━━ Data section ━━

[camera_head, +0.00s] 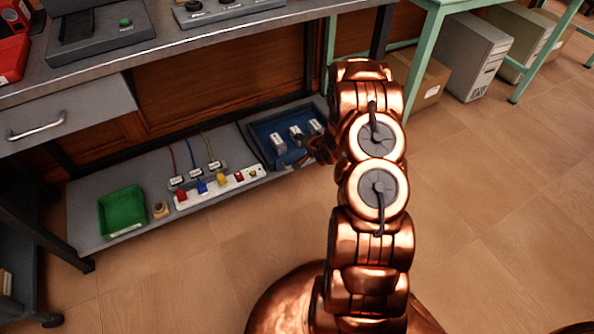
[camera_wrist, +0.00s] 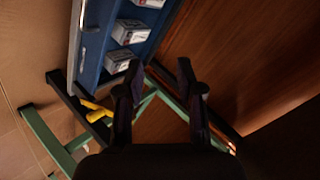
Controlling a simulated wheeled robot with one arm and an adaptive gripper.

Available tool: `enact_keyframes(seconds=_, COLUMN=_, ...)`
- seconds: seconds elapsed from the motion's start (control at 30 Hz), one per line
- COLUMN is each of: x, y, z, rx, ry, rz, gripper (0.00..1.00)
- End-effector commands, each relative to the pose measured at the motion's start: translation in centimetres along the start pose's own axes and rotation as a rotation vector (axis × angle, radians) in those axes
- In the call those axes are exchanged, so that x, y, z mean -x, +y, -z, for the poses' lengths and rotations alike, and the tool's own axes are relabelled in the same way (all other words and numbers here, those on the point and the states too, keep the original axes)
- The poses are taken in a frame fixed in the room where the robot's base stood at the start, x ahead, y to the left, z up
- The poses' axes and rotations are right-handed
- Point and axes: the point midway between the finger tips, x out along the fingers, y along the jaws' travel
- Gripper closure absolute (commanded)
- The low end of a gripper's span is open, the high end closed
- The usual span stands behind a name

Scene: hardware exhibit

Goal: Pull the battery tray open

━━━

__Your objective__. Where a line contains the string "robot", extract that line.

__Problem solution__.
Controlling a simulated wheeled robot with one arm and an adaptive gripper.
- The poses are taken in a frame fixed in the room where the robot's base stood at the start, x ahead, y to the left, z up

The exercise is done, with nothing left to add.